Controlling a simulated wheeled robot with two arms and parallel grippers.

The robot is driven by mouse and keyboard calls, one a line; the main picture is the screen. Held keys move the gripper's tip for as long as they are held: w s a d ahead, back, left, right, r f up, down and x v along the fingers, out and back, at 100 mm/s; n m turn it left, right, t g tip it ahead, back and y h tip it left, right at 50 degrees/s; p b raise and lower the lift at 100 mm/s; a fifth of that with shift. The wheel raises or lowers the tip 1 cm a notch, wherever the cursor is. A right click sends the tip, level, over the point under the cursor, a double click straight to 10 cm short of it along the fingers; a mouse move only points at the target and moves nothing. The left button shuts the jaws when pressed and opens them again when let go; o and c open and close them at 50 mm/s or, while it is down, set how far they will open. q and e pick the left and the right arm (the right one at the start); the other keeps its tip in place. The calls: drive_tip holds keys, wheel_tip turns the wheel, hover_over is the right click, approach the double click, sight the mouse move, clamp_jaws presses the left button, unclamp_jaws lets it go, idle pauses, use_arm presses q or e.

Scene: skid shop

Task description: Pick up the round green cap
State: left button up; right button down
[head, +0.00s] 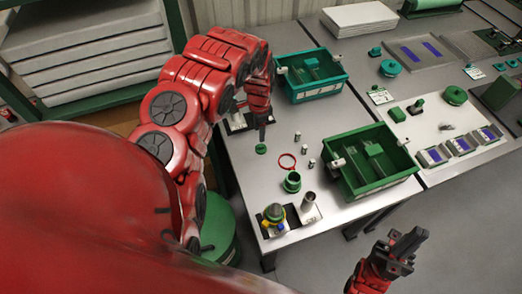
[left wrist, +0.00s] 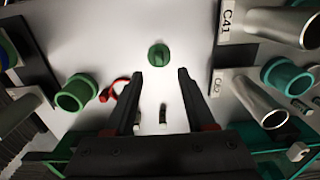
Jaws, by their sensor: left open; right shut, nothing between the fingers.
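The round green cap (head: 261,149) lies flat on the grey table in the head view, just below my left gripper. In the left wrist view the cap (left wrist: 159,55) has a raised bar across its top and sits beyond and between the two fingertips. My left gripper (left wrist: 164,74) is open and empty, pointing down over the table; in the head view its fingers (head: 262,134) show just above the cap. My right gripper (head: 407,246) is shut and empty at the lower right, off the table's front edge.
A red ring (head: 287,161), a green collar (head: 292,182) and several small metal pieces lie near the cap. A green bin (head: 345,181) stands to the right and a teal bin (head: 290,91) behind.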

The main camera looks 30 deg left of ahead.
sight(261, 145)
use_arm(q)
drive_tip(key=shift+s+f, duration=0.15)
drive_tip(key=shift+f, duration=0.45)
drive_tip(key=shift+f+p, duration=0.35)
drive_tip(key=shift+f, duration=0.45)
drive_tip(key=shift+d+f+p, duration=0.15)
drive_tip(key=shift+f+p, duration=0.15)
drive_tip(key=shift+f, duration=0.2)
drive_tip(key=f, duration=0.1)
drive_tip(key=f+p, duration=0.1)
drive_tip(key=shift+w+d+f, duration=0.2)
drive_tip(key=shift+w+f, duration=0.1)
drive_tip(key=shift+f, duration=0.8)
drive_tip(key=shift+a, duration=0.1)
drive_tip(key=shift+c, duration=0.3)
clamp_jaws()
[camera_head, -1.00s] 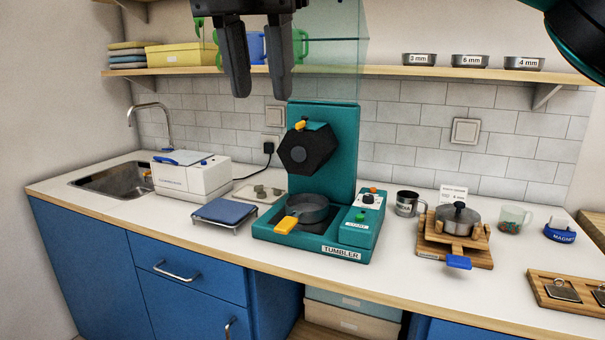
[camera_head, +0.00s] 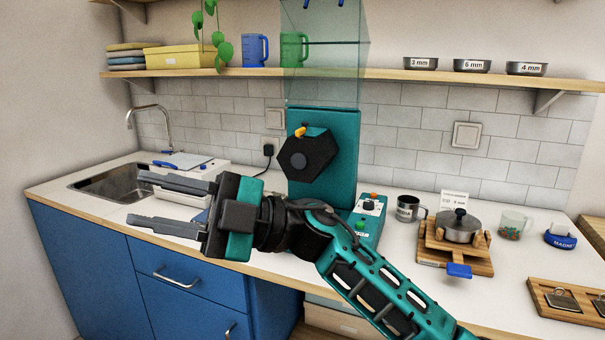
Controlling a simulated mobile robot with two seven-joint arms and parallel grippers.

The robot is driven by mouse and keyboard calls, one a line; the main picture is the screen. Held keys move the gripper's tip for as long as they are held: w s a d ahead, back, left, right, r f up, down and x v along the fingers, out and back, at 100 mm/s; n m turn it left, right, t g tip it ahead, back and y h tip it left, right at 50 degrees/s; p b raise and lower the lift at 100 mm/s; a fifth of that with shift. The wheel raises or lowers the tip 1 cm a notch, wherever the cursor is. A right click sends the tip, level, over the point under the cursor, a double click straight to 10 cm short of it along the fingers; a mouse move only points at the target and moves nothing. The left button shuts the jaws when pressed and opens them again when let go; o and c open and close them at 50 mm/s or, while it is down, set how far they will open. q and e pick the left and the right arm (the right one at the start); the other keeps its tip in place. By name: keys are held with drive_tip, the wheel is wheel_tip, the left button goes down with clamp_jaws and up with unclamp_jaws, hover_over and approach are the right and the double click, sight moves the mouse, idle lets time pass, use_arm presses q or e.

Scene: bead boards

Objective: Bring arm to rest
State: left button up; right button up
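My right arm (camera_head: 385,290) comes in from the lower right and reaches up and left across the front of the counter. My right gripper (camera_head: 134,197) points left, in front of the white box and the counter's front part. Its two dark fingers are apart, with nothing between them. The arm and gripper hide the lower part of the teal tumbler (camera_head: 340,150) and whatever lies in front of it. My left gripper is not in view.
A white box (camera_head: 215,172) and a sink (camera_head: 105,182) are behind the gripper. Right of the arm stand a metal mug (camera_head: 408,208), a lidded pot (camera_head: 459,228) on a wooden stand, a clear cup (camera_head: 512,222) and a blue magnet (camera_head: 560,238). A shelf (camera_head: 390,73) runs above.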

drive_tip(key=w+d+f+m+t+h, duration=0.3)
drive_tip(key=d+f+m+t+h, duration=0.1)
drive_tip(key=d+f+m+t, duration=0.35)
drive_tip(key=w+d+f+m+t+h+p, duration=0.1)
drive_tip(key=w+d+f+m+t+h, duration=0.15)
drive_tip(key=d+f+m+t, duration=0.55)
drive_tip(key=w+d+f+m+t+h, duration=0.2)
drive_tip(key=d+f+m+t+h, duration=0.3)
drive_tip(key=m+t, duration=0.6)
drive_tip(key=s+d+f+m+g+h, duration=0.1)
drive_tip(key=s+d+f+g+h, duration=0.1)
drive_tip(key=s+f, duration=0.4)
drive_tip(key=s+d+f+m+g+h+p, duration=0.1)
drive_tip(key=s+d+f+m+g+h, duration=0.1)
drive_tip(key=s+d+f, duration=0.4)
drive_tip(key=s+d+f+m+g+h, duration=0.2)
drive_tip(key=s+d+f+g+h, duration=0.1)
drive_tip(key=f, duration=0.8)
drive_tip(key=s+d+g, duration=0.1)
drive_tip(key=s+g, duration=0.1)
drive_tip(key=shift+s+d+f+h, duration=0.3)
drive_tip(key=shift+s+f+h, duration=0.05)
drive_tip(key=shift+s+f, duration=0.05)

☆ ☆ ☆

Task to complete:
Show every line from the entries above in which the word "parallel" appears.

Task result:
Controlling a simulated wheeled robot with two arms and parallel grippers.
Controlling a simulated mobile robot with two seven-joint arms and parallel grippers.

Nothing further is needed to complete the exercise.